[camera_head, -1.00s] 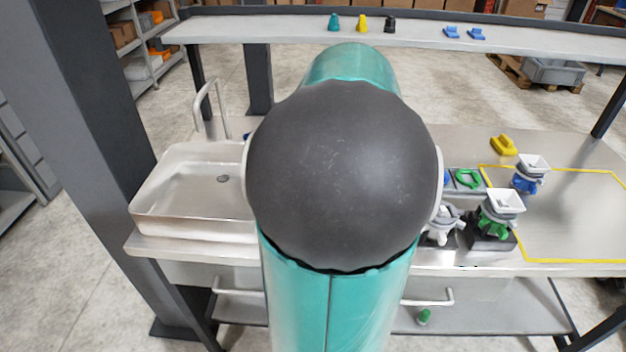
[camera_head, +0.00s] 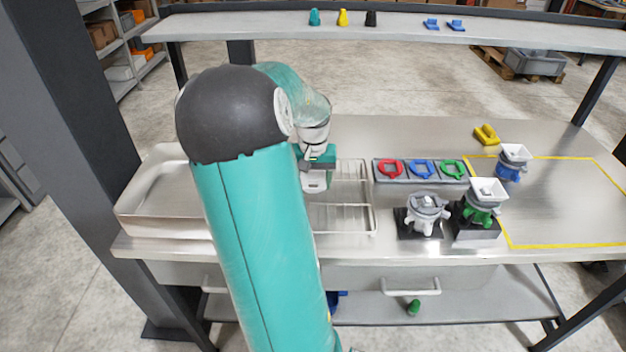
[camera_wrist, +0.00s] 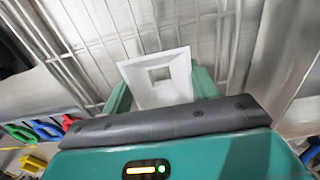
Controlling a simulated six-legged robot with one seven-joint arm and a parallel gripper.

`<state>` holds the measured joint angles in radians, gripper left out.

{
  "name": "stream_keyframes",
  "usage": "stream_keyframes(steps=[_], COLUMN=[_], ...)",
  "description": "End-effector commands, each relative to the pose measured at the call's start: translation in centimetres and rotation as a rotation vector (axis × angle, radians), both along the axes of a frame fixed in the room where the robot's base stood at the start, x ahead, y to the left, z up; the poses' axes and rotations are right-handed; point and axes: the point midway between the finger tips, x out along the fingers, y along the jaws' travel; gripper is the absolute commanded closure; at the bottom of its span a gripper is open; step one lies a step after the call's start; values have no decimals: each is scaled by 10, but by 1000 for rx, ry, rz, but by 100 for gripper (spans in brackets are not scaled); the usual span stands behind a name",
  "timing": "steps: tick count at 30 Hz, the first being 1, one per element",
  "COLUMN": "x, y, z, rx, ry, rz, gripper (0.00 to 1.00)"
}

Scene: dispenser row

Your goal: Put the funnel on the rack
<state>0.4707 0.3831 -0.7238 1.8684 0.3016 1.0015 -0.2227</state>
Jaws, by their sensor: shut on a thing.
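A white square funnel (camera_wrist: 153,72) with a square hole in its middle shows in the wrist view. My gripper (camera_wrist: 163,84) is shut on it, a green finger at each side. The wire rack (camera_head: 345,206) lies on the steel counter, right of the sink, in the head view. Its wires (camera_wrist: 93,46) also show behind the funnel in the wrist view. In the head view my gripper (camera_head: 317,172) is over the rack's left part, and my arm hides the rack's left side. I cannot tell the gap between funnel and rack.
A sink (camera_head: 160,205) is left of the rack. To its right are a strip with red, blue and green rings (camera_head: 422,169), a white-grey device (camera_head: 427,208), a green device (camera_head: 482,203) and a blue device (camera_head: 511,163). A shelf (camera_head: 380,27) runs above the back.

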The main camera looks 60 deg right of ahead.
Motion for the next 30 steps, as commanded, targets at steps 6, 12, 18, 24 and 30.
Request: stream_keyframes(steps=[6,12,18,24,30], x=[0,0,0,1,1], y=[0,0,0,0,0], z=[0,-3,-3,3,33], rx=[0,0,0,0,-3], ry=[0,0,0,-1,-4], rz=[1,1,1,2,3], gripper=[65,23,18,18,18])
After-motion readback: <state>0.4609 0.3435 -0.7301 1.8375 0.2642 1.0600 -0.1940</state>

- Given instruction -
Which lines in the listing above hold the word "COLUMN"? Show each of them.

- The solution -
  "usage": "stream_keyframes(steps=[_], COLUMN=[_], ...)",
  "COLUMN": "x, y, z, rx, ry, rz, gripper (0.00 to 1.00)"

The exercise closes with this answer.